§ 3. Mr. James Gray (North Wiltshire)
What the cost was to public funds of the recent expansion of his Department's Press Office. 
§ The Secretary of State for the Home Department (Mr. Jack Straw)
To date, approximately £82, 000 has been spent on recruitment advertising and an external consultant's report, which recommended that the press office be restructured and expanded by between eight and 10 press officers.
The external recruitment process is still under way and the new press officers have yet to take up their positions. This expansion has been caused primarily by increased external demands on the Home Office press office. Calls have risen from 100, 000 to 150, 000 in the past three years.
The estimated total cost of the new staff, once in place, will be up to £400, 000 per year, bringing total costs to £1.6 million per annum.
§ Mr. Gray
From 31 March 1997 to 31 March 2000 the number of police officers in the United Kingdom fell by 2, 740, but now we hear, with a straight face from the Home Secretary, that he intends to spend up to £1.5 million on increasing his press office. Is he not slightly embarrassed by this conclusive evidence that he thinks that spin doctoring is more important than anything else, and that he would rather have press officers than police officers?
§ Mr. Straw
That was a silly point. As the hon. Gentleman wants to intertwine the issue of police officers with the number of press officers, he knows very well that, for the first three years of this Administration, the police authorities had to follow budgets either set or proposed by the Conservative Government. The difference between us and the Opposition on police numbers is that the right hon. Member for Maidstone and The Weald (Miss Widdecombe) promised an additional 500, 000 officers—[Laughter]—and secured only a reduction in numbers whereas, on 27 January 1997, we proposed giving police authorities money for additional police officers, which will now happen.

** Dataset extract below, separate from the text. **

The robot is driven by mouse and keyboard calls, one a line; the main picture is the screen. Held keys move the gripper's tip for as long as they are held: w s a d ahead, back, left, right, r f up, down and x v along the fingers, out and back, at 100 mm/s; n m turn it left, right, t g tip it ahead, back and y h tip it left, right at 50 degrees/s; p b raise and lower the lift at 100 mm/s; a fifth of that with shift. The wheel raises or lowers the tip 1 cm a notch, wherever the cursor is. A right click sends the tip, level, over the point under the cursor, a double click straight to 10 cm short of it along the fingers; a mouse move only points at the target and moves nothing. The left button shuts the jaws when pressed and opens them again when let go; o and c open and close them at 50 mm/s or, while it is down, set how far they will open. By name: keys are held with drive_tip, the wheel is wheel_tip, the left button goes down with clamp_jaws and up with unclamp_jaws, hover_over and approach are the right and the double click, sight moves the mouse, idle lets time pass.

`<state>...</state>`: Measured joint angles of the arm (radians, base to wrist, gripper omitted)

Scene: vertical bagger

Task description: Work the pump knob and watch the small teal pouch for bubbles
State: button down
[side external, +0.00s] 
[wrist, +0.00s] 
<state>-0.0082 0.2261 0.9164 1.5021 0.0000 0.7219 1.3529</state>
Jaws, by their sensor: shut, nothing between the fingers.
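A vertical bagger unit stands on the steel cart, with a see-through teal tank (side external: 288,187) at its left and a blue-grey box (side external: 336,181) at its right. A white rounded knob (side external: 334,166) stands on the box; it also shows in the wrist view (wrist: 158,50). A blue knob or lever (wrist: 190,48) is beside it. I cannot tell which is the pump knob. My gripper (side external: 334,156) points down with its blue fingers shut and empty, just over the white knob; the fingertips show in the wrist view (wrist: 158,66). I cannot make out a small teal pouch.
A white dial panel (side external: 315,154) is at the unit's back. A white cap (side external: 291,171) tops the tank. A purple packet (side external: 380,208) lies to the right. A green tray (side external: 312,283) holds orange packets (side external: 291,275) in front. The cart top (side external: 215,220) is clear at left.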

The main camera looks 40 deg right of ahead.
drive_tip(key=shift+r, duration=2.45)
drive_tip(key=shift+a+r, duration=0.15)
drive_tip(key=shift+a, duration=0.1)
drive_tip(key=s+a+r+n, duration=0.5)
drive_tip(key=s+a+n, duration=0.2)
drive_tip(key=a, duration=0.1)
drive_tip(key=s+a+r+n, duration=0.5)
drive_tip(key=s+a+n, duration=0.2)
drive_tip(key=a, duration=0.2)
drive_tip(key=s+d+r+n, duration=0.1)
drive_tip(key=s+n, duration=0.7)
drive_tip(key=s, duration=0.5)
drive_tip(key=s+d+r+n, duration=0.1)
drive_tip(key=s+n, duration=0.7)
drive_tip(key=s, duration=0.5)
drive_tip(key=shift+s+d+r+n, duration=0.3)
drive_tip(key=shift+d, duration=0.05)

As for the issue of press officers, the only spinning in which I am ever involved is a spinning class at the House of Commons gymnasium every Monday morning. Indeed, I was there this morning. The increase in the number of 747 press officers is entirely the result of the increased demand placed on the press office by journalists of all kinds and of the expansion in the number of media outlets.
§ Mr. Clive Soley (Ealing, Acton and Shepherd's Bush)
Does the Home Secretary agree that the importance of those people has been demonstrated over the weekend by the story in the News of the World? Is it not right that we need press officers to make it clear that releasing names in the way the News of the World has done puts children at risk? I am pleased to say that Opposition Front Benchers agree with that. Perhaps we ought to send a strong message through the press offices that the News of the World's action, whether well intentioned or otherwise, is profoundly dangerous.
§ Mr. Straw
The Minister of State, my right hon. Friend the Member for Brent, South (Mr. Boateng), made our position very clear, and I am glad to note that the right hon. Member for Maidstone and The Weald shares our concerns that, in these matters, the press should act above all on the advice of the police, who deal with the concerns of public safety.
Getting back to the issue of press officers, the simple truth is that the huge expansion in the number of media outlets and a considerable expansion in the work of the Home Office since 1997, especially in race relations, the constitution, family policy and the voluntary sector, has resulted in an increase in demands on the press office to which we are now responding.
§ Sir Michael Spicer (West Worcestershire)
When the right hon. Gentleman sorts out the press office, will he get it to issue a cheap press release explaining the Home Office's plans for the future of the three dangerous, empty tower blocks on Marsham street for which his Department has responsibility?